--- TASK PROMPT ---
Provide an exact reproduction of every entry.
— start —
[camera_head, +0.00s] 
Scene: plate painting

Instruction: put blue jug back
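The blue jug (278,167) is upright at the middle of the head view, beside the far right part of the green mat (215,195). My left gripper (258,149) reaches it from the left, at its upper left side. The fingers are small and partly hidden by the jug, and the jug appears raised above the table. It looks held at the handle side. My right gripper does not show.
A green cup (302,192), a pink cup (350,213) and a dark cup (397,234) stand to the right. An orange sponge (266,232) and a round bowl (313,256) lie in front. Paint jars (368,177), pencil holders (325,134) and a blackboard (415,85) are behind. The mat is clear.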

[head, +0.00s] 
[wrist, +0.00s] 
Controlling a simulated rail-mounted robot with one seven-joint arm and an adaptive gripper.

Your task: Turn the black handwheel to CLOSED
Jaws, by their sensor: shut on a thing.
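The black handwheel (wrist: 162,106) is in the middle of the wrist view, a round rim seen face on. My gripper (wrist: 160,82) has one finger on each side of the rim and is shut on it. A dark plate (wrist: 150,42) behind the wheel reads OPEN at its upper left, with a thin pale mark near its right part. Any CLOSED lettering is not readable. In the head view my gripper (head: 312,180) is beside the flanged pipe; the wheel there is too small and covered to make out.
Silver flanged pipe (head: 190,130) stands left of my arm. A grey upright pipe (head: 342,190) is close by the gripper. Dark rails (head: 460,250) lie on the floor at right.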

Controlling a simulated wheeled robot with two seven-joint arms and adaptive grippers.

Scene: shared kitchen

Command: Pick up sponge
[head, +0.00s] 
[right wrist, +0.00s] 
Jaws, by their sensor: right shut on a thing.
— end —
--- RESPONSE TO THE EXERCISE ---
[camera_head, +0.00s] 
Scene: plate painting

Instruction: put blue jug back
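The blue jug (278,167) is upright at the middle of the head view, beside the far right part of the green mat (215,195). My left gripper (258,149) reaches it from the left, at its upper left side. The fingers are small and partly hidden by the jug, and the jug appears raised above the table. It looks held at the handle side. My right gripper does not show.
A green cup (302,192), a pink cup (350,213) and a dark cup (397,234) stand to the right. An orange sponge (266,232) and a round bowl (313,256) lie in front. Paint jars (368,177), pencil holders (325,134) and a blackboard (415,85) are behind. The mat is clear.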

[head, +0.00s] 
[wrist, +0.00s] 
Controlling a simulated rail-mounted robot with one seven-joint arm and an adaptive gripper.

Your task: Turn the black handwheel to CLOSED
Jaws, by their sensor: shut on a thing.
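The black handwheel (wrist: 162,106) is in the middle of the wrist view, a round rim seen face on. My gripper (wrist: 160,82) has one finger on each side of the rim and is shut on it. A dark plate (wrist: 150,42) behind the wheel reads OPEN at its upper left, with a thin pale mark near its right part. Any CLOSED lettering is not readable. In the head view my gripper (head: 312,180) is beside the flanged pipe; the wheel there is too small and covered to make out.
Silver flanged pipe (head: 190,130) stands left of my arm. A grey upright pipe (head: 342,190) is close by the gripper. Dark rails (head: 460,250) lie on the floor at right.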

Controlling a simulated wheeled robot with two seven-joint arms and adaptive grippers.

Scene: shared kitchen

Command: Pick up sponge
[head, +0.00s] 
[right wrist, +0.00s] 
Jaws, by their sensor: right shut on a thing.

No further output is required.